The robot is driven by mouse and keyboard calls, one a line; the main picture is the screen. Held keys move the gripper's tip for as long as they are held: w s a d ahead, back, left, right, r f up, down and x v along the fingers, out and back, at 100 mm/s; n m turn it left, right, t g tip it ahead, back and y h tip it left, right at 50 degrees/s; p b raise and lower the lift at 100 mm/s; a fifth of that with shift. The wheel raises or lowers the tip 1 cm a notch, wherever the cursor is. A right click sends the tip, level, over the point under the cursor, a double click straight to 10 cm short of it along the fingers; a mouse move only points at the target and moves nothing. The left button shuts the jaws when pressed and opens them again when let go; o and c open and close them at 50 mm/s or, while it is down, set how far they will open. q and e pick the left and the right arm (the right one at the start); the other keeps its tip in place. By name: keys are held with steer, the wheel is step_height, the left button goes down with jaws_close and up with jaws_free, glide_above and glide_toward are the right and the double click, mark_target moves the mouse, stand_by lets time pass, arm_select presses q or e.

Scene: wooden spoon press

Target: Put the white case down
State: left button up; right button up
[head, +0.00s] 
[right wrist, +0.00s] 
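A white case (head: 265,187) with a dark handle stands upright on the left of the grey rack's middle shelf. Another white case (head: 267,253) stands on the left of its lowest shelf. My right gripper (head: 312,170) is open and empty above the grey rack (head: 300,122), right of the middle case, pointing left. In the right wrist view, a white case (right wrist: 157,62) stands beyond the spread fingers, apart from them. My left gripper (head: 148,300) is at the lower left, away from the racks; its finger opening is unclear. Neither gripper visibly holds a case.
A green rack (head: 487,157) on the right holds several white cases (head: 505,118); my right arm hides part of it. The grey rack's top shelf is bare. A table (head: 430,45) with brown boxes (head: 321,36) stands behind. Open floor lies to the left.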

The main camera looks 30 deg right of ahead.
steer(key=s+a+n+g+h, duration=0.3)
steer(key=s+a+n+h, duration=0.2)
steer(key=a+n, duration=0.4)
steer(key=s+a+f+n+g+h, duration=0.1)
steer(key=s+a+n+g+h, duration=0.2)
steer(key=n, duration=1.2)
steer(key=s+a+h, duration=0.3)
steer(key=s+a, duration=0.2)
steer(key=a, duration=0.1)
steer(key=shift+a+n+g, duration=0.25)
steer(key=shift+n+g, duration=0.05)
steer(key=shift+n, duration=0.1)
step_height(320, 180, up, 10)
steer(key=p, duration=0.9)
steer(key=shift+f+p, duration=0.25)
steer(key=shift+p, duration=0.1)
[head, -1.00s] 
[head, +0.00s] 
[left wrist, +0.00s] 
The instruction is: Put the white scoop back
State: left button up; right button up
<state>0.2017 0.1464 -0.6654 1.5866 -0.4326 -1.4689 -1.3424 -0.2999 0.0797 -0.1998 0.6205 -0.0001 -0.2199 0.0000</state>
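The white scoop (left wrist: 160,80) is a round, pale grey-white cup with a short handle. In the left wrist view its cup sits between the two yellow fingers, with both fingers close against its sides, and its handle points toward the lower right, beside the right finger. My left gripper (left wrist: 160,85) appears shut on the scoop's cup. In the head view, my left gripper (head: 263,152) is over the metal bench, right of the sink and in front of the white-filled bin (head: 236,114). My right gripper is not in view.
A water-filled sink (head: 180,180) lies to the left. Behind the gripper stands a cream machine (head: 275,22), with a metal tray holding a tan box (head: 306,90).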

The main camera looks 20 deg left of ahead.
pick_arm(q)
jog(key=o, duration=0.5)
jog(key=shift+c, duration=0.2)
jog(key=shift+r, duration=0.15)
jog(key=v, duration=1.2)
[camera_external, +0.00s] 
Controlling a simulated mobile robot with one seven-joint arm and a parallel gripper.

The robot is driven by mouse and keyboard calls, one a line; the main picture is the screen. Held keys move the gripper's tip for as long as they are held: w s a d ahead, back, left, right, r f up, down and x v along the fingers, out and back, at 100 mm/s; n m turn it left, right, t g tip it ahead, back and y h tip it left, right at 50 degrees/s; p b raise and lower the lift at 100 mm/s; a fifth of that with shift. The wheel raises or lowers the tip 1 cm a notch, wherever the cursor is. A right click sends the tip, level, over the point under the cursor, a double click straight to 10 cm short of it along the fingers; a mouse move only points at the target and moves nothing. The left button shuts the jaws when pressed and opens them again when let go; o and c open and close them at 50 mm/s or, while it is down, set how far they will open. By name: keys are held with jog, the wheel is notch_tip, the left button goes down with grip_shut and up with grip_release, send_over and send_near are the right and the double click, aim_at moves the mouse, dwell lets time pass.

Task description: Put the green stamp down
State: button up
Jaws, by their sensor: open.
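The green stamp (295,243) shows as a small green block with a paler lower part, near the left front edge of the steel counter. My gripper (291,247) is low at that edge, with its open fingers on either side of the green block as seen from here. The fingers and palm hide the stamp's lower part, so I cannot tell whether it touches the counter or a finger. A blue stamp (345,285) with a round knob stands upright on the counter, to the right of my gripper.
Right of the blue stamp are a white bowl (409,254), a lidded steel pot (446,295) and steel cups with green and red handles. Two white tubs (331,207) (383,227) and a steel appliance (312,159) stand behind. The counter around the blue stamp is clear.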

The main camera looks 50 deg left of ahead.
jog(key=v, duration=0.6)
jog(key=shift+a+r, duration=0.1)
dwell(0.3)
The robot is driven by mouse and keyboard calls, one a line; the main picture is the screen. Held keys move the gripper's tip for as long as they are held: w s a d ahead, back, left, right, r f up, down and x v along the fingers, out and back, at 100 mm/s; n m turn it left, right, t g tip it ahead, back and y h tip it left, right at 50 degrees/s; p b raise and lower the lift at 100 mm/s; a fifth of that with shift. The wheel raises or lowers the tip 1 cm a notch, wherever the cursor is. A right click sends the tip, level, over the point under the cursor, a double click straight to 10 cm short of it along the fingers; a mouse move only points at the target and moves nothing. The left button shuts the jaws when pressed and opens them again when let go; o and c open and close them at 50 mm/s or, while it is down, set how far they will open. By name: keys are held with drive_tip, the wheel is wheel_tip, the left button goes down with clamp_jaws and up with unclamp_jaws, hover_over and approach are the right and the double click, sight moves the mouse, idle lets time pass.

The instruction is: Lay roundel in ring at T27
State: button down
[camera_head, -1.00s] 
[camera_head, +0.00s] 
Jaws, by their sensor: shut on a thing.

→ **Exercise goal**
Only those lines running from the one containing "[camera_head, +0.00s]" through the last line of the data above are to be copied, exactly, with both ends included.

→ **Result of this exercise**
[camera_head, +0.00s] 
Jaws, by their sensor: shut on a thing.

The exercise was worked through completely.